The patriarch of the Green/Crayne family in America was Conrad Grein, born 11 July 1749, Allendorf, in Hessen Kassel, Germany. He was the second child and oldest son of George Heinrich and Gehla Stecher Grein and the grandson of Johannes and Magdelena Grein. His siblings included an older sister, three younger sisters, and a brother. When Conrad was thirteen years old, his father died at the age of 40. Prior to his induction into the Hessian army in 1769, he had learned the trade of linen weaver, at which he no doubt worked before his military service and on his rotation from the army. In April of 1775, he was mustered into Company 5 of Lt. Gen. Wilhelm Freiherr von Knyphausen's 2nd Hessen Cassel Regiment as Konrad Krain, one of approximately 12,000 soldiers provided by his Landgrave, Friedrich II, to the British government in their fight to quell the American rebels. As a fusilier in the 1st Division of German soldiers to depart for America under the command of General Heister, his regiment marched from the garrison town of Ziegenhain on 3 March 1776 for embarkation at the port of Bremerlehe on 15 April. Conrad, along with his regiment, boarded the ship, Claudina, arriving in Portsmouth, England 26 April to meet the other troop ships and their British escort ships for their voyage to America. On 6 May, their sea voyage began. Although it could probably be characterized as "the trip from hell" since it was hampered by overcrowding, unfavorable weather, spoiled food and water, rats, and sick soldiers, the1st Division finally anchored below Staten Island on 12 August, 1776 to begin its American campaign.

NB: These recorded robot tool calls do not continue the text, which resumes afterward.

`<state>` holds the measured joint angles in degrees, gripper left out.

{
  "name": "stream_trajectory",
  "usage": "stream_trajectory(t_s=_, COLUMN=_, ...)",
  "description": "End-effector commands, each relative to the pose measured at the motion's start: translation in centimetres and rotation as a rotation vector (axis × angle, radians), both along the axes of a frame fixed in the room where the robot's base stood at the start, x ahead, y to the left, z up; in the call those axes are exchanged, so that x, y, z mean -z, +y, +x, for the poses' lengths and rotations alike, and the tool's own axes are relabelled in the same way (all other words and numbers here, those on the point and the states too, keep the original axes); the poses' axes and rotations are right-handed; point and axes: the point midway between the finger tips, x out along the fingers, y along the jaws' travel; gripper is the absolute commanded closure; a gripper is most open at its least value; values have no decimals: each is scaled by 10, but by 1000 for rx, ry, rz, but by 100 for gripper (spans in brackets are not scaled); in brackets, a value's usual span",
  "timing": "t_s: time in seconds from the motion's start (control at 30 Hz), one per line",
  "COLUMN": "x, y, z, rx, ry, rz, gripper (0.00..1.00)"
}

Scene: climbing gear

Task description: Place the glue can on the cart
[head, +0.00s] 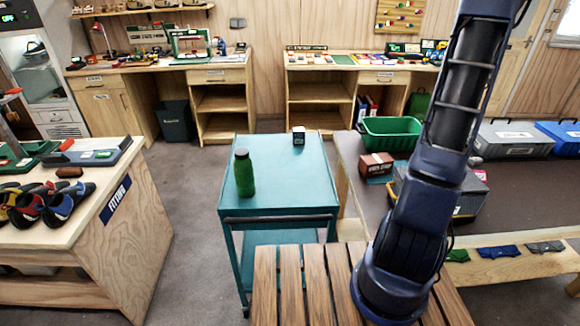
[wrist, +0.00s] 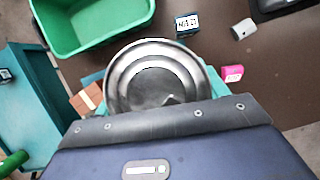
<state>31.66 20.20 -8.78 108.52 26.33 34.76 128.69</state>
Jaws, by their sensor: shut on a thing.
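The glue can (wrist: 155,75) appears in the wrist view as a round silver metal lid with raised rings. My gripper (wrist: 155,100) is shut on it, and its dark body hides the can's near part. The can is above or beside the dark bench; its height is unclear. The teal cart (head: 278,190) stands left of the bench in the head view, and part of it shows at the left of the wrist view (wrist: 32,115). On the cart are a green bottle (head: 244,174) and a small dark box (head: 298,136). The head view shows neither gripper nor can.
The dark bench (head: 350,150) holds a green bin (head: 388,133), a brown box (head: 376,164), grey-lidded cases (head: 512,139) and a pink item (wrist: 232,73). A slatted wooden surface (head: 290,285) lies in front of the cart. The cart's right and front top is clear.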

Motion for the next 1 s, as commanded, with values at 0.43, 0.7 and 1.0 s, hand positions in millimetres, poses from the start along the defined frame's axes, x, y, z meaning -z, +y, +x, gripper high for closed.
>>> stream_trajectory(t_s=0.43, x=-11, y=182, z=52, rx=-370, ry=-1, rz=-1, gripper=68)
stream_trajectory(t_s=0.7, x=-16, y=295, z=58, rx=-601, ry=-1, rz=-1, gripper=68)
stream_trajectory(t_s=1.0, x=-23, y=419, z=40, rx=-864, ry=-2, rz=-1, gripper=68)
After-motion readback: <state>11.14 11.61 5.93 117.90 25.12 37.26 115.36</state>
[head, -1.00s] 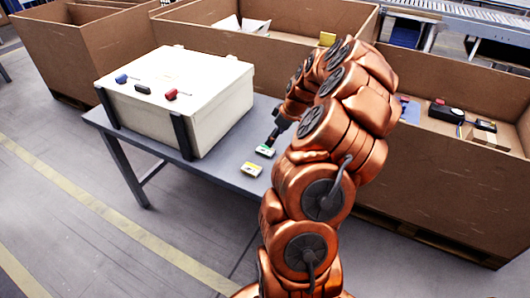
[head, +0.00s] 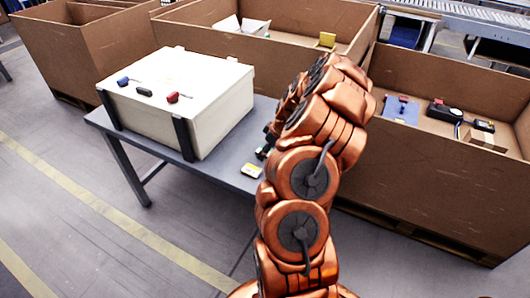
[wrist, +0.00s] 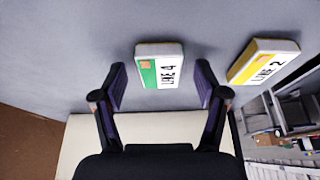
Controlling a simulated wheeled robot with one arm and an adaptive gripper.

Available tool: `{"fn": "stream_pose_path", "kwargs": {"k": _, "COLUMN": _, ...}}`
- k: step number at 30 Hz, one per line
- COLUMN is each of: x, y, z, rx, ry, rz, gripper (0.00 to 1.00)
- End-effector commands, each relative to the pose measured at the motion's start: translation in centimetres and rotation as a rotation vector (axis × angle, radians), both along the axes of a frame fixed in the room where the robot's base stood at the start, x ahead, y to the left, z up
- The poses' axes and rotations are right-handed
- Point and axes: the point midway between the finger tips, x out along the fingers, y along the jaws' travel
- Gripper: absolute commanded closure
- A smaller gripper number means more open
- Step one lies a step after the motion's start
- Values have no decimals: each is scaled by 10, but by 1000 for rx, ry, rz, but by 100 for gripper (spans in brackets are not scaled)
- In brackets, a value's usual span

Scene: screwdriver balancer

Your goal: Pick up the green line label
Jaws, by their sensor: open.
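The green line label (wrist: 160,66) is a small white block with a green end, an orange patch and dark lettering that looks like "LINE 4". It lies on the grey table (head: 220,170). My gripper (wrist: 160,80) is open and empty in the wrist view. Its two dark fingers point towards the label, one on each side, and the label shows between and just beyond the fingertips. I cannot tell the exact height gap. In the head view the green label is mostly hidden behind my arm and gripper.
A yellow line label (head: 251,170), lettered "LINE 2" in the wrist view (wrist: 265,62), lies beside the green one. Cardboard bins (head: 430,180) stand behind and to the right.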

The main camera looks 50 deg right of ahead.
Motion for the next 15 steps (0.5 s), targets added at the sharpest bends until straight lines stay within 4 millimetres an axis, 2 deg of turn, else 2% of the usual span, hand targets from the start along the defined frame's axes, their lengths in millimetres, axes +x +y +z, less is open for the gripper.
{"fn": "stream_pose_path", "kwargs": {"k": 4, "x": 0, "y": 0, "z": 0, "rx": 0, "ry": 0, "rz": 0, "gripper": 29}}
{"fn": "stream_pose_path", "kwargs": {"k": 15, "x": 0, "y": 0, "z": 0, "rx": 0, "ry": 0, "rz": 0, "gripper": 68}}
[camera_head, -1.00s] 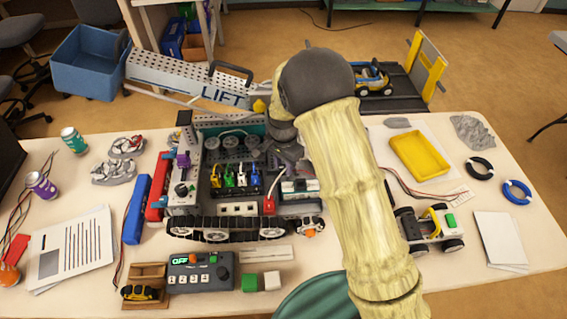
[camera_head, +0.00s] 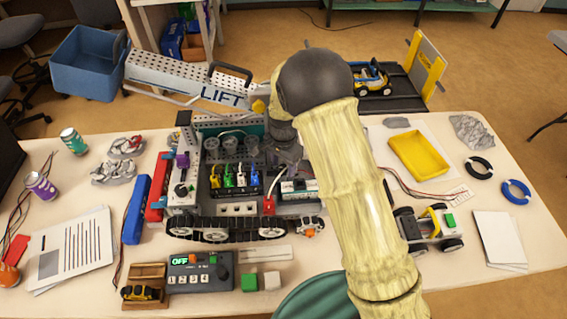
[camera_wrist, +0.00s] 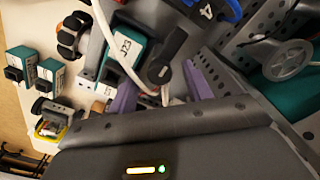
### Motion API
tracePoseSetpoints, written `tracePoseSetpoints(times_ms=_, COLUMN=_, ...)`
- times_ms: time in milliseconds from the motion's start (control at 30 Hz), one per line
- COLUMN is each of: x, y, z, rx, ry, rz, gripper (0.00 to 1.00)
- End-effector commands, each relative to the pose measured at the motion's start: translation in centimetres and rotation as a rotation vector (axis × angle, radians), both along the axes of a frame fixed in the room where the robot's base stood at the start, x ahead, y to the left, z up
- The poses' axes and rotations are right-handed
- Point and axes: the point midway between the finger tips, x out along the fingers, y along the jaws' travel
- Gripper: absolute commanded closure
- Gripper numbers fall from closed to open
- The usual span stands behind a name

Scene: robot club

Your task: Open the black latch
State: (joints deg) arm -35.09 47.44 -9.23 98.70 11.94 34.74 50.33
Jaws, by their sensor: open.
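A black lever-shaped latch (camera_wrist: 167,52) with a round pivot shows in the wrist view, beside a teal-and-white module (camera_wrist: 126,47) marked J23. My gripper (camera_wrist: 160,82) is open, its two purple fingers spread with the latch's pivot end between and just beyond them. I cannot tell whether either finger touches it. A white cable loops past the left finger. In the head view my gripper (camera_head: 285,158) is low over the right part of the tracked robot (camera_head: 228,222), close behind the teal-and-white module (camera_head: 299,188). The latch cannot be made out there, and my arm hides part of that area.
Coloured plugs (camera_head: 235,178) and a red connector (camera_head: 268,205) stand left of my gripper. A raised LIFT arm (camera_head: 190,80) is behind. A control box (camera_head: 201,272) and a small wheeled car (camera_head: 430,228) sit on the table.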

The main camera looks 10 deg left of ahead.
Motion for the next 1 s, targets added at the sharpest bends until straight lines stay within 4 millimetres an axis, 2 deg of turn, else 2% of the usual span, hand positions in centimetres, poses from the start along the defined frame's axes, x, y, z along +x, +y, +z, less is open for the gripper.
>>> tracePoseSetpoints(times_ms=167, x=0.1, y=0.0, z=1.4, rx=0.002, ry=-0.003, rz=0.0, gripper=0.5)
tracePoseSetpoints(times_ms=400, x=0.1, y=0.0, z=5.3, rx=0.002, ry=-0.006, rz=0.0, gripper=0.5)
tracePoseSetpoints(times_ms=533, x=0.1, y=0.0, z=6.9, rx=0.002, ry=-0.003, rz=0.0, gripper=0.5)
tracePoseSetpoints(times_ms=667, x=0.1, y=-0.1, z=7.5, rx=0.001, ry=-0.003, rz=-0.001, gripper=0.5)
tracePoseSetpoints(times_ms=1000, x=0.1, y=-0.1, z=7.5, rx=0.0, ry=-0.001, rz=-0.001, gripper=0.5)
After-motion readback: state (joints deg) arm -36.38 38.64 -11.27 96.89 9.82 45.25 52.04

Conrad's regiment was called to duty shortly after arrival, participating in the Battles of Long Island, White Plains, and Fort Washington before being dispatched to New Jersey. It was at the Battle of Trenton that Conrad was among the 978 Hessian soldiers of the Rall brigade who were captured on 26 December. His regiment was escorted to the Delaware River and ferried across to the Philadelphia side near Frankford and taken to a large prison. Several days later, the Hessian prisoners were paraded through the streets of Philadelphia before the crowds of curious Americans and then marched sixty miles to Lancaster where they would be quartered in the barracks there. Conrad was among the more than 400 Hessian prisoners who were subsequently signed out to work for farmers, merchants, and tradesmen in the surrounding area, as part of the American plan to not only use Hessian labor for their war effort but to illustrate the advantages of American life to Hessians who might wish to defect. In this regard on 15 October 1777, Conrad was assigned to Peter Heilman, the son of the deceased immigrant farmer, Peter Heilman, in North Annville, now Lebanon County. Then, on 17 June, Conrad was exchanged as a prisoner and marched to back to Philadelphia and on to New York to join the Consolidated or Woellwarth Brigade.

When sufficient Hessian prisoners were returned to New York and replacements arrived from Germany, the individual units were reconstituted and Conrad was back with the von Knyphausen regiment. This regiment was headed for Quebec in September 1777, accompanied by the von Lossberg and British 44th Regiments, to defend it against a possible French attack. Companies 3 and 5 of the von Knyphausen Regiment boarded the transport ship Triton which, along with the five other vessels, found themselves in one of the most violent equinoctial hurricanes ever recorded in the North Atlantic. The ordeal aboard the Triton was described in detail by Lt. Wiederholdt in his diary. The storm blew the ship as far down as the Virginia coast, where it waited out the storm. While limping back off the coast of New Jersey, the Triton was captured by American Privateers and Conrad found himself a prisoner again. He was marched back to the Philadelphia jail where he evidently volunteered to return to Lancaster Borough to work, this time, for Matheus Schmidt, a shoemaker. Nothing is known about his personal life in Lancaster, but his final listing in Hetrina III for May 1783 was Code 11, or that of prisoner. At some point, he decided not to return to the ship taking him back to Germany and his final disposition was listed as unknown.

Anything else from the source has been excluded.